E se
Deus não fosse perfeito?
─ por uma espiritualidade simpática
1. Diz-me com que Deus
andas e dir-te-ei como rezas e vives
«Põe-te numa posição cómoda. Relaxa-te. Esvazia a tua mente. Desliga as
tensões e, lentamente, enche-te de paz interior. Deixa-te inundar da paz de
Deus. Sente-te acolhido por Deus, descansa no Seu colo…».

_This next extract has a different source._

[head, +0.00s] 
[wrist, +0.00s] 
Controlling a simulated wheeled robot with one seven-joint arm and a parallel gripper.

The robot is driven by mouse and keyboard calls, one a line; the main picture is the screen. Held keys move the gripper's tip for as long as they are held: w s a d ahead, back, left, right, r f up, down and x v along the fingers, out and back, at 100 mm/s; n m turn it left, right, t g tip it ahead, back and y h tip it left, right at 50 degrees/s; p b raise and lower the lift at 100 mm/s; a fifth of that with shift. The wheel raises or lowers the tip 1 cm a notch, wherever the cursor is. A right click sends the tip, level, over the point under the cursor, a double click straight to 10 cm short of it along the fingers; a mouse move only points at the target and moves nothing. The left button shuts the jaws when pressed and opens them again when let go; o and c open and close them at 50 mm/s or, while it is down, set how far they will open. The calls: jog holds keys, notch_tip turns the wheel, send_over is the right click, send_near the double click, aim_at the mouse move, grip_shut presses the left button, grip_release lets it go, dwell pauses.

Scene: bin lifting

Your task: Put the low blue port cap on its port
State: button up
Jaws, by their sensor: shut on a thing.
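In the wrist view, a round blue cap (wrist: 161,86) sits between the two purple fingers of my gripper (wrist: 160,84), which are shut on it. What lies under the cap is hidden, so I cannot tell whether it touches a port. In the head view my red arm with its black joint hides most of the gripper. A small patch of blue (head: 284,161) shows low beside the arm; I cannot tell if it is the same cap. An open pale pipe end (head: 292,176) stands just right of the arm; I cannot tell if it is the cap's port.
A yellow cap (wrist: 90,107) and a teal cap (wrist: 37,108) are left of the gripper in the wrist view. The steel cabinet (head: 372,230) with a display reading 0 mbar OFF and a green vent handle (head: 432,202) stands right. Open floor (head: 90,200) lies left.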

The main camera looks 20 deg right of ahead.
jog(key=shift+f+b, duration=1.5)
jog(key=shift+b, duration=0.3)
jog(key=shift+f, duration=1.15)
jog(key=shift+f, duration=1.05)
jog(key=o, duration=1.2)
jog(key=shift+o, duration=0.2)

Frequentemente, os métodos de
oração, que enchem as prateleiras das livrarias religiosas, limitam-se ao
ensino de técnicas
corporais e psicológicas de pacificação e de unificação interiores,
evitando a mais pequena reflexão teológica sobre o Absoluto, a quem se dirige
dita oração.
Por trás desta redução da
espiritualidade a um mero problema “técnico” está a convicção de que os que
oram dentro da mesma tradição religiosa partilham uma única compreensão de
Deus: acaso não o nomeiam, todos, do mesmo modo?

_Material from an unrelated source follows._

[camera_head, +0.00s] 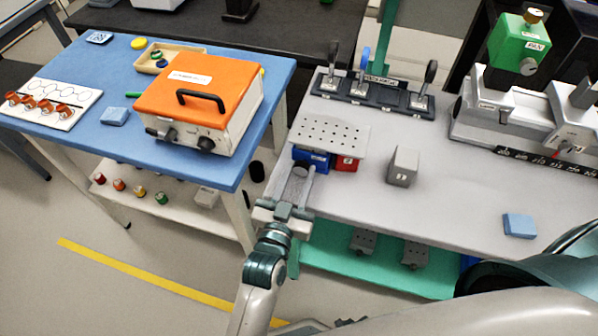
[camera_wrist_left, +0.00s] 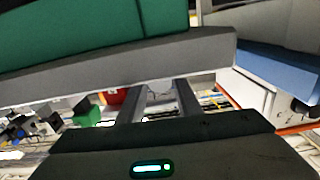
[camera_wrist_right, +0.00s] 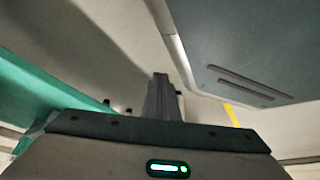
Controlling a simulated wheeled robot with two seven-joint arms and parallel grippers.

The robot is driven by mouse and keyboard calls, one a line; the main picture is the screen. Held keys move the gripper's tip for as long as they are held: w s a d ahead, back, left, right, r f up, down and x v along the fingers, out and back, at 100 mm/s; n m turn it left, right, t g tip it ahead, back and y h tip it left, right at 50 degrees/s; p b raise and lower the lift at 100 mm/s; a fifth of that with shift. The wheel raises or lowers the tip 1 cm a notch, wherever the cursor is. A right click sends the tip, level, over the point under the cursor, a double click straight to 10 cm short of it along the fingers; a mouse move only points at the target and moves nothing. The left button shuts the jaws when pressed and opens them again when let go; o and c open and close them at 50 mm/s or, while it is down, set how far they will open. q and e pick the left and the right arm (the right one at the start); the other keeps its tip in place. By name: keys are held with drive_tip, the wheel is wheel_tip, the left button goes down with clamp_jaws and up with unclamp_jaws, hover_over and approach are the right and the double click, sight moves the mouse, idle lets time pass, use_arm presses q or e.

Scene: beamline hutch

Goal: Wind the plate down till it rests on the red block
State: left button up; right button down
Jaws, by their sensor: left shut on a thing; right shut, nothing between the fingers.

A intuição que anima estas linhas
parte da suspeita de que, ainda que coincidamos no mesmo vocabulário quando nos
referimos à divindade, pode acontecer
que no sótão das nossas crenças mais profundas estejamos a nomear e a adorar
deuses diferentes. Este interrogar a qualidade da nossa linguagem
teológica não passaria duma questão supérflua se não estivéssemos convencidos
de que uma errada compreensão de Deus n’Aquele em quem cremos tem consequências
desastrosas, não apenas para o nosso modo de orar, mas também para a nossa
maneira de viver e, em última análise, para o nosso compromisso cristão com a
sorte ou com o infortúnio dos mais desfavorecidos: diz-me com que Deus andas…
Os métodos de oração não são neutros: todos pressupõem uma
pré-compreensão da divindade. Pior: não raro, o deus a que se reza corresponde
a uma projecção inconsciente do próprio modo de orar. Por exemplo, os sistemas
de inspiração oriental não apenas nos oferecem valiosas técnicas de relaxamento
profundo, de silêncio do coração, de harmonia, de desprendimento face à
realidade, etc., mas também toda uma cosmovisão
religiosa que inclui a afirmação de um Deus desligado da realidade,
garante da harmonia, silencioso e situado para lá de qualquer sensibilidade.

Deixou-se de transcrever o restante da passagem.